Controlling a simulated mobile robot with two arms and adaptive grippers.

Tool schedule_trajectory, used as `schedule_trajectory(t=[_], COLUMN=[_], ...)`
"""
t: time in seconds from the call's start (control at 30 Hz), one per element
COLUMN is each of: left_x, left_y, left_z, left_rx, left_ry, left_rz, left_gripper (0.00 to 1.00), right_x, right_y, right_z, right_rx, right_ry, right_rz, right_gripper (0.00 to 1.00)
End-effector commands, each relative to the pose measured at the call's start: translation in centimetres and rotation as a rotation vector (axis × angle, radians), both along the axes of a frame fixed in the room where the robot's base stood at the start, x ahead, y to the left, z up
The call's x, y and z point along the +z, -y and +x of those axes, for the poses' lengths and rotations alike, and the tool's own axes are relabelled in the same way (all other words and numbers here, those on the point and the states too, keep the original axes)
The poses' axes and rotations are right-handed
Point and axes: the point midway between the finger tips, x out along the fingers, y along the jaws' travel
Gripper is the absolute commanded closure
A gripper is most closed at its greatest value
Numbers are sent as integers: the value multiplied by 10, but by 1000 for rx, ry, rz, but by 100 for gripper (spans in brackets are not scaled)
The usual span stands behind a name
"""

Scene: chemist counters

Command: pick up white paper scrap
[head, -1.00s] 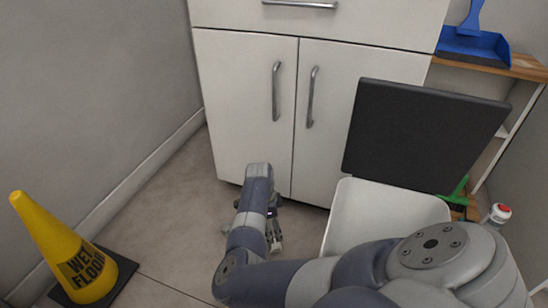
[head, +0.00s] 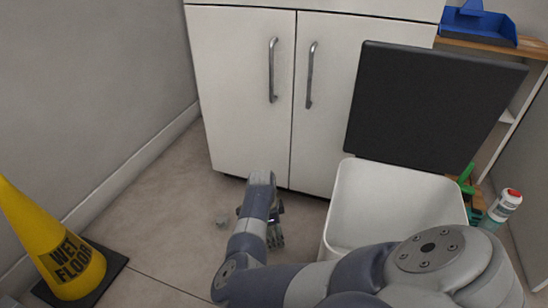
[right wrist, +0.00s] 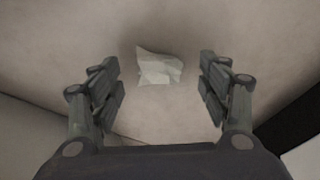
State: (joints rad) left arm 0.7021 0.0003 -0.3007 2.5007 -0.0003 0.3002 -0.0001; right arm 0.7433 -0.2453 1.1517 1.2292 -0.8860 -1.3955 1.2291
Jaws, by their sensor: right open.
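A white paper scrap (right wrist: 159,69) lies crumpled on the floor in the right wrist view, ahead of my fingers and about midway between them. In the head view the right gripper (head: 275,228) points down at the floor, partly hidden by my arm. My left gripper is not in view.
A white bin (head: 345,205) with its dark lid (head: 435,105) raised stands right of the gripper. A white cabinet (head: 240,120) is behind. A yellow wet-floor cone (head: 65,250) stands at left. A bottle (head: 503,208) is at the far right. Floor between cone and arm is clear.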

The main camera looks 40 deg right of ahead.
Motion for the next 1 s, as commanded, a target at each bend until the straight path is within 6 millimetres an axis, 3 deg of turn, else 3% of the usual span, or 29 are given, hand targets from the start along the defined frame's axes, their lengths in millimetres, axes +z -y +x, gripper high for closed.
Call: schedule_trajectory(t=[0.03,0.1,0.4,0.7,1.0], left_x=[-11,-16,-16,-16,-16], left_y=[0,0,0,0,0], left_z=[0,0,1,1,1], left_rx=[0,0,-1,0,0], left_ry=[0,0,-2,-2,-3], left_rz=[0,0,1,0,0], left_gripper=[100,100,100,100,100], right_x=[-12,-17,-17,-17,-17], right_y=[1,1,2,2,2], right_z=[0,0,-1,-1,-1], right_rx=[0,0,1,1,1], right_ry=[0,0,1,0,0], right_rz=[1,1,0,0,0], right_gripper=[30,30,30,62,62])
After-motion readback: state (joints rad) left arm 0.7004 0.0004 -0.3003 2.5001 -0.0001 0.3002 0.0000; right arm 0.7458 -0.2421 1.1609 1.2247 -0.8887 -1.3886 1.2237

▬▬▬▬▬▬▬▬▬▬

§ Written request
Gather every line from the listing above in which the word "usual" appears.

§ Result of the exercise
The usual span stands behind a name
Motion for the next 1 s, as commanded, a target at each bend until the straight path is within 6 millimetres an axis, 3 deg of turn, else 3% of the usual span, or 29 are given, hand targets from the start along the defined frame's axes, their lengths in millimetres, axes +z -y +x, gripper high for closed.

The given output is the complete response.